## Given data
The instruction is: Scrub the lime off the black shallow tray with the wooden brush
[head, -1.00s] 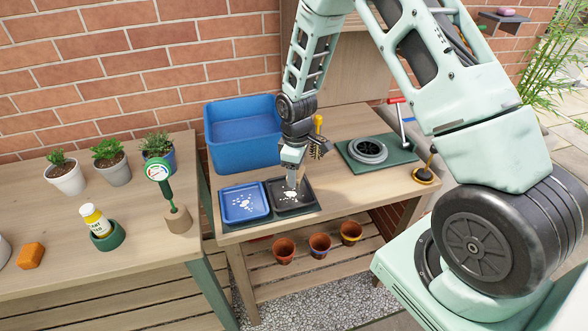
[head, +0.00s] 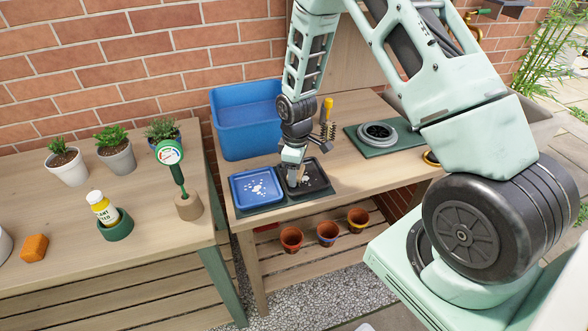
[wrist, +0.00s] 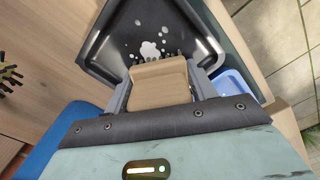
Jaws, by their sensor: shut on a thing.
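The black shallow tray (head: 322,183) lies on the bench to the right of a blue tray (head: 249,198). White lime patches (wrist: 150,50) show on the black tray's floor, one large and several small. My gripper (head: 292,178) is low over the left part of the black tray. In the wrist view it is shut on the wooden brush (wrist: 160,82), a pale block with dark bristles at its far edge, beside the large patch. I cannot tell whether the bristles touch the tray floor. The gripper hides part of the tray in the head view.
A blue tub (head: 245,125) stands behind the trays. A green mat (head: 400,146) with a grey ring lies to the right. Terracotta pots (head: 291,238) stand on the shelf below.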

## The task
Repeat the data exactly in full, omitting its pictures.

## Correct result
The instruction is: Scrub the lime off the black shallow tray with the wooden brush
[head, -1.00s] 
[head, +0.00s] 
[wrist, +0.00s] 
Jaws, by their sensor: shut on a thing.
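The black shallow tray (head: 322,183) lies on the bench to the right of a blue tray (head: 249,198). White lime patches (wrist: 150,50) show on the black tray's floor, one large and several small. My gripper (head: 292,178) is low over the left part of the black tray. In the wrist view it is shut on the wooden brush (wrist: 160,82), a pale block with dark bristles at its far edge, beside the large patch. I cannot tell whether the bristles touch the tray floor. The gripper hides part of the tray in the head view.
A blue tub (head: 245,125) stands behind the trays. A green mat (head: 400,146) with a grey ring lies to the right. Terracotta pots (head: 291,238) stand on the shelf below.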

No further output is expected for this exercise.